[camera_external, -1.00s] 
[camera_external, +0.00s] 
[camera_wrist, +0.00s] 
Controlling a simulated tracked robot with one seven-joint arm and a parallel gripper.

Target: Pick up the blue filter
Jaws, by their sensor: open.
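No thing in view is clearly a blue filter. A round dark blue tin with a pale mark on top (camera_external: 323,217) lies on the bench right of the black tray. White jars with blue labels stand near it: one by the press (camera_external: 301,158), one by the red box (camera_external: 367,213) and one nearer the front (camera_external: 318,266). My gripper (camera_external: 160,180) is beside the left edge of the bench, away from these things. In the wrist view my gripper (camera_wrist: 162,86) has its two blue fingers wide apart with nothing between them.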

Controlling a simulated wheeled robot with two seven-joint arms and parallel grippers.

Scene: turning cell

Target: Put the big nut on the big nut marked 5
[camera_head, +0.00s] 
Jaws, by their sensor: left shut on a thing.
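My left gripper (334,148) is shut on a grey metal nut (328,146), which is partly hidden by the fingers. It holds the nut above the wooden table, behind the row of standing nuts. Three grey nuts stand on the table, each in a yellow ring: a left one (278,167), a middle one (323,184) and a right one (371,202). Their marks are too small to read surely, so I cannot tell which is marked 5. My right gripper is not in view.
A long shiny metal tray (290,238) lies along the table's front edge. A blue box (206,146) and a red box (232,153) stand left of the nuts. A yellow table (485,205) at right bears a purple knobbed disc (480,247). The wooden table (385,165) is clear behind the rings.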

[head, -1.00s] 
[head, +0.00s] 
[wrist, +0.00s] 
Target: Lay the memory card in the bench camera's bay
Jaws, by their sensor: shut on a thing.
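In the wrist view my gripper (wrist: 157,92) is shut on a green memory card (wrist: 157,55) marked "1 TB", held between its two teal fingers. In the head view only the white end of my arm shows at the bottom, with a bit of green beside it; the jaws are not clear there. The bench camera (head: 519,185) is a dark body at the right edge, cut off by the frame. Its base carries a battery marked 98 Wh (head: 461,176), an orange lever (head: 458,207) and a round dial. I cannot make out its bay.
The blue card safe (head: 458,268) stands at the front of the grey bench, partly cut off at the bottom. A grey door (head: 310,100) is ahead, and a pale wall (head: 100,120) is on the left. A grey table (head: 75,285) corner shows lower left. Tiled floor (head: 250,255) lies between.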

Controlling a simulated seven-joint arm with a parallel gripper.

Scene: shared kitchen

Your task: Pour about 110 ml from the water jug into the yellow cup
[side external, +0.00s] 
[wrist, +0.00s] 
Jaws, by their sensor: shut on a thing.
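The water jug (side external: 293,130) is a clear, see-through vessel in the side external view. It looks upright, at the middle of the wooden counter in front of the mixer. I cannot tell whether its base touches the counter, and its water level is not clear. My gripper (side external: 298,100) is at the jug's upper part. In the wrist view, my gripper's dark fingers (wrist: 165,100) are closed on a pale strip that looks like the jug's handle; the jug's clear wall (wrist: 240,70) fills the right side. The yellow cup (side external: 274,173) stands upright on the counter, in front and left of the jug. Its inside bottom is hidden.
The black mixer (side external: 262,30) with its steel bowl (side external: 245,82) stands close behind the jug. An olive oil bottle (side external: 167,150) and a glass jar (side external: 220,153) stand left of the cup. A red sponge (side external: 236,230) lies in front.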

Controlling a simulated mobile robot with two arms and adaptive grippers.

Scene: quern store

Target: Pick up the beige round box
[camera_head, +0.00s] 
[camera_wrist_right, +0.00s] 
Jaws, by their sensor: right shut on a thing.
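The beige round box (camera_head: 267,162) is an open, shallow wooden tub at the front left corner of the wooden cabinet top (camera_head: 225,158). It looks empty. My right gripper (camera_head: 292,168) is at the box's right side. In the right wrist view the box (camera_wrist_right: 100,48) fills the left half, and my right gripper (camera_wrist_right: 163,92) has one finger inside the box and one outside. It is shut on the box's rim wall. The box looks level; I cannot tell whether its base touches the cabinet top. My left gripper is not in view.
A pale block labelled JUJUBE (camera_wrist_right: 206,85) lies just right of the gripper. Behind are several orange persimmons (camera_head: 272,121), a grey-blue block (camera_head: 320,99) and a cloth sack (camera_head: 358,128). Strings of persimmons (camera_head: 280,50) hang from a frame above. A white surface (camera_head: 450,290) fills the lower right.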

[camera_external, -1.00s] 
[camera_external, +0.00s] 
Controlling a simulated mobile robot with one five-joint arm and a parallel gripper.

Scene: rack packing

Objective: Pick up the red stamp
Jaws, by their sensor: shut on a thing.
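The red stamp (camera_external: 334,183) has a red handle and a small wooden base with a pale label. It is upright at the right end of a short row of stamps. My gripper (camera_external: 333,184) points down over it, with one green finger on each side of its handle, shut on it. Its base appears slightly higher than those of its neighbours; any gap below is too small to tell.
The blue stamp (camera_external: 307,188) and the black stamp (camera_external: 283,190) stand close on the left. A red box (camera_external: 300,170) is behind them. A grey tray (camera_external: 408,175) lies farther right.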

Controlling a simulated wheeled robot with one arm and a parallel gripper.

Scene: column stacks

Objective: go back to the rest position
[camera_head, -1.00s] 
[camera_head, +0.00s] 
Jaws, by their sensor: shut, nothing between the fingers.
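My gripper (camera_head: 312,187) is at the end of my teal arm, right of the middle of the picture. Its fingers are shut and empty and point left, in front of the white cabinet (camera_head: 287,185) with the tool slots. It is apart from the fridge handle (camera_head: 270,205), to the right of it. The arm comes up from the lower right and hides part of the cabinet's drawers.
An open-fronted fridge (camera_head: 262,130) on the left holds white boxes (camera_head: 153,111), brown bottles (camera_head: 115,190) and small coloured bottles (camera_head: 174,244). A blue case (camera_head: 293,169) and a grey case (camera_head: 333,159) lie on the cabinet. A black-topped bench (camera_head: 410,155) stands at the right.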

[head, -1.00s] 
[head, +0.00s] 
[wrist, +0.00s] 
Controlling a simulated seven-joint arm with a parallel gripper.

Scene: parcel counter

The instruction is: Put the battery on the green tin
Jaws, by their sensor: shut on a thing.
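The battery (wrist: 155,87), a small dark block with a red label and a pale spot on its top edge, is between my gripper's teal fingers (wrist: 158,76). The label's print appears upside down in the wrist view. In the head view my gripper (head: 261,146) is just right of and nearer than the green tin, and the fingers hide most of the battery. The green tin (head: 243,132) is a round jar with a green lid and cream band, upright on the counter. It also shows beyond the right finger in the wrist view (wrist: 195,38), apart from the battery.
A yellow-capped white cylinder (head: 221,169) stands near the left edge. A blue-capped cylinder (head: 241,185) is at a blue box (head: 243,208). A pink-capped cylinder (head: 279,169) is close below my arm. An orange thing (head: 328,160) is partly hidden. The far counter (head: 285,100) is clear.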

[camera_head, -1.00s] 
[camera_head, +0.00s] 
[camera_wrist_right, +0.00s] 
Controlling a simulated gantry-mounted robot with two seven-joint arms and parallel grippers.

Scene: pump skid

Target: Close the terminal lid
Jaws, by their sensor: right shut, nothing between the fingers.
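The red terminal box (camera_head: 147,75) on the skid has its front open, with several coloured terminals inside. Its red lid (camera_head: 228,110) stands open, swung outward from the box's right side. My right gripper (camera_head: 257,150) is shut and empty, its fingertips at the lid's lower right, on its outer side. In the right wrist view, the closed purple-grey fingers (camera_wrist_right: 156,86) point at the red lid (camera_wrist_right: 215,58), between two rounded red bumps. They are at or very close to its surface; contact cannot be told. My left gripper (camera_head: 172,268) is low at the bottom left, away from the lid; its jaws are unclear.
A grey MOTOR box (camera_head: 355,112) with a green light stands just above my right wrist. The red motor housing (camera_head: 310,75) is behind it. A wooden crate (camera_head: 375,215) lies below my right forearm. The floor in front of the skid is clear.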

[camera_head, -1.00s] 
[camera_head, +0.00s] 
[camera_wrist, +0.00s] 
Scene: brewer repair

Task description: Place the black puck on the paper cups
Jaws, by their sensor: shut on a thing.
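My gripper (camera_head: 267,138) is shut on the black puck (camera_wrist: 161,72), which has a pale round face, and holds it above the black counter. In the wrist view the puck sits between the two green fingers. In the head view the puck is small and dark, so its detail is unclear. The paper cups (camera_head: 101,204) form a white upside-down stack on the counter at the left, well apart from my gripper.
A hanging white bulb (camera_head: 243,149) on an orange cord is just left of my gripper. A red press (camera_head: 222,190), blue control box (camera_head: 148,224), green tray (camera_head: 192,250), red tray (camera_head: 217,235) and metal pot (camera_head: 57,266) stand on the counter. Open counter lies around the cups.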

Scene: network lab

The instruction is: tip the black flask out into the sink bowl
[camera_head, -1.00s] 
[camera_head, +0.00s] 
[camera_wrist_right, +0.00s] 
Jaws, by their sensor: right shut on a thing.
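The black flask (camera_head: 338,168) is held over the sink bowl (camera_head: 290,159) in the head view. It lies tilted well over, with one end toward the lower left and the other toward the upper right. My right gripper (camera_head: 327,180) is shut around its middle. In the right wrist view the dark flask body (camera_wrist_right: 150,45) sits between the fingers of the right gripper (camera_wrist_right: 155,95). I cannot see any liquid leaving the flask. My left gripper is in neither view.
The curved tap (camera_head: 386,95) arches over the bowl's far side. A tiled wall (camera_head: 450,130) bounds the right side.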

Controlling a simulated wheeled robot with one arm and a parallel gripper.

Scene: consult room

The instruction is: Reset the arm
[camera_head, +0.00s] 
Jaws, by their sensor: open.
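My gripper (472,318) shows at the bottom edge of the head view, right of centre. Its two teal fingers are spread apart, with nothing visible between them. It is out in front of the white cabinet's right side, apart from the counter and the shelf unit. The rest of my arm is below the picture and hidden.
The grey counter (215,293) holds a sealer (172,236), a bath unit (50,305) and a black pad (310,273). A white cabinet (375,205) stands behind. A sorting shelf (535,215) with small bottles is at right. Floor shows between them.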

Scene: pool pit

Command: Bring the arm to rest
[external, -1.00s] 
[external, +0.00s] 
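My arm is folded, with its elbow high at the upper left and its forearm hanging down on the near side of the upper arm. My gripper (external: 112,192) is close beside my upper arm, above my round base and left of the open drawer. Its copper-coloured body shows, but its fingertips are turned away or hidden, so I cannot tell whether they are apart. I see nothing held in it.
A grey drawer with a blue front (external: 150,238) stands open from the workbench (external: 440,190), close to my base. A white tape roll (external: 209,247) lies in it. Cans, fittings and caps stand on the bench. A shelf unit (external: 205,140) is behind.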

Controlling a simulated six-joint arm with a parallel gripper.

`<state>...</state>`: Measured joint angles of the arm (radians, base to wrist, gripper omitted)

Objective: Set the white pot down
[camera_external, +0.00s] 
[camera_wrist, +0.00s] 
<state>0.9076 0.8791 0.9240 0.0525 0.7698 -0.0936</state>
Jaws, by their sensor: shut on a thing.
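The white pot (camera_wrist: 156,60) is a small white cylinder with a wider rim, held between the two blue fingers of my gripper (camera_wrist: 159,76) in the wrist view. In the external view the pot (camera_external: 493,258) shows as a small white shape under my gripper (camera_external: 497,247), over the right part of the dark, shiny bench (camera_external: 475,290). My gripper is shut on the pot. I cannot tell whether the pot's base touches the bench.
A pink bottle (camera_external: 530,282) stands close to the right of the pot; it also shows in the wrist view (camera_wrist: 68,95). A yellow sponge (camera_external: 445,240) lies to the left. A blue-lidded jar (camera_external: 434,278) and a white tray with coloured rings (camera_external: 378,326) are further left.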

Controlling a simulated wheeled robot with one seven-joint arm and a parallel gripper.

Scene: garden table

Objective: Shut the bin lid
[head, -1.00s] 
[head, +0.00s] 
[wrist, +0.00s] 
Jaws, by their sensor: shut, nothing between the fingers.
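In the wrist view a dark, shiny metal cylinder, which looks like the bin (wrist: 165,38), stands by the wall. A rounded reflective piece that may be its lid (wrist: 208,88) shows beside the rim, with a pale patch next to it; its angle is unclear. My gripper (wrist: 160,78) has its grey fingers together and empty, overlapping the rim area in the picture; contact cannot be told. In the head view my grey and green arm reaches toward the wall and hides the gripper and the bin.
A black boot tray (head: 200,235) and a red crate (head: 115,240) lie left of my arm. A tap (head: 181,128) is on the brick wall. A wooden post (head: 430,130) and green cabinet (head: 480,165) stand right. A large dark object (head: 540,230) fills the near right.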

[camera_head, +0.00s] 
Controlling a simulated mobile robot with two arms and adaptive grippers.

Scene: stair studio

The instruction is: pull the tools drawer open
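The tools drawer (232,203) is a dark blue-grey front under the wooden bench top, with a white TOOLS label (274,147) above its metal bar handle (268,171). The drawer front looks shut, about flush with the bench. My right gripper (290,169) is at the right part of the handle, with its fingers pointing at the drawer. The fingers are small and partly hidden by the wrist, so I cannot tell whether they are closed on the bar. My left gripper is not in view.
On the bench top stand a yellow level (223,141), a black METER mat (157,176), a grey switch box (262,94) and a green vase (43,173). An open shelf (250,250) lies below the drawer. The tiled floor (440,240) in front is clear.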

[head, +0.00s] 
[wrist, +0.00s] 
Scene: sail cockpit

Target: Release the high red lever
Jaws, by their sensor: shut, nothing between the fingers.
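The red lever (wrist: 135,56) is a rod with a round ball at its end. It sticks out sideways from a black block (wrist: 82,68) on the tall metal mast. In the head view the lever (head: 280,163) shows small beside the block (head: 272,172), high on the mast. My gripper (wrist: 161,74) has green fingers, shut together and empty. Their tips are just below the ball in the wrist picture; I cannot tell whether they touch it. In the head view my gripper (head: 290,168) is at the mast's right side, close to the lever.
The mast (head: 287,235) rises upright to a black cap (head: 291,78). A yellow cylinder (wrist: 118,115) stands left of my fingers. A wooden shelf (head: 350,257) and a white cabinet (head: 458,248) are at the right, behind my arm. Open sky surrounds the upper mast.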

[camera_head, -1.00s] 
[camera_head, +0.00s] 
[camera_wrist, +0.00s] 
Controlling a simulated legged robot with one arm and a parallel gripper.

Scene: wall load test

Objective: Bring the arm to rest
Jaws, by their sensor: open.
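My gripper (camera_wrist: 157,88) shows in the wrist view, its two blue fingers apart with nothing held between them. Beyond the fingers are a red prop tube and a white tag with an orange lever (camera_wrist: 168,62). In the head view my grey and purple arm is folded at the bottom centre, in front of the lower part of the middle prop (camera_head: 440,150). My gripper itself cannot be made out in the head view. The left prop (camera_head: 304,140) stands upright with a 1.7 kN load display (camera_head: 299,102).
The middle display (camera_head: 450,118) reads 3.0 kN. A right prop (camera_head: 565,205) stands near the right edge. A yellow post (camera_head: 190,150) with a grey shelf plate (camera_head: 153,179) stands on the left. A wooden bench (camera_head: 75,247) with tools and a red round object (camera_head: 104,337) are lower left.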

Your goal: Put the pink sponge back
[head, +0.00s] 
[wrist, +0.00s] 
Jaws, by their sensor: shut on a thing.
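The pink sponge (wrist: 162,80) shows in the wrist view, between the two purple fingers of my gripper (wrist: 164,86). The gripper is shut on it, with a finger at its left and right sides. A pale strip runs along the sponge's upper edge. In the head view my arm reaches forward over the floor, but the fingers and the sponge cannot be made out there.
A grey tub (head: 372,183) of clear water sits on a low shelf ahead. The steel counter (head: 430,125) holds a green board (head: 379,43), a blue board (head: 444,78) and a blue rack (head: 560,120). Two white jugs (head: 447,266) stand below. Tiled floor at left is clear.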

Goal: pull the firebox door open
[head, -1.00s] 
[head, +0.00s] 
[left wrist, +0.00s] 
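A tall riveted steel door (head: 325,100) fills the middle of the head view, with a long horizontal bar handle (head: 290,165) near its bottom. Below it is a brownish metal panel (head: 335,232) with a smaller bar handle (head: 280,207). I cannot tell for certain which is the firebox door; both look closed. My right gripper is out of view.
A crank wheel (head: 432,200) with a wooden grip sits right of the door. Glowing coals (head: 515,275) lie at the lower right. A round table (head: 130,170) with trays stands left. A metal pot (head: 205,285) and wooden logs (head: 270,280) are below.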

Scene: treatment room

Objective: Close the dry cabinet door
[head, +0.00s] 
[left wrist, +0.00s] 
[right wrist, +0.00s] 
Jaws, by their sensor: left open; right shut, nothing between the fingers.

▶ **What you have to do**
Pick out and copy every line that contains the word "parallel".

▶ **Output for this exercise**
Controlling a simulated tracked robot with one seven-joint arm and a parallel gripper.
Controlling a simulated wheeled robot with two seven-joint arms and parallel grippers.
Controlling a simulated seven-joint arm with a parallel gripper.
Controlling a simulated mobile robot with one five-joint arm and a parallel gripper.
Controlling a simulated wheeled robot with one arm and a parallel gripper.
Controlling a simulated seven-joint arm with a parallel gripper.
Controlling a simulated gantry-mounted robot with two seven-joint arms and parallel grippers.
Controlling a simulated wheeled robot with one arm and a parallel gripper.
Controlling a simulated six-joint arm with a parallel gripper.
Controlling a simulated wheeled robot with one seven-joint arm and a parallel gripper.
Controlling a simulated legged robot with one arm and a parallel gripper.

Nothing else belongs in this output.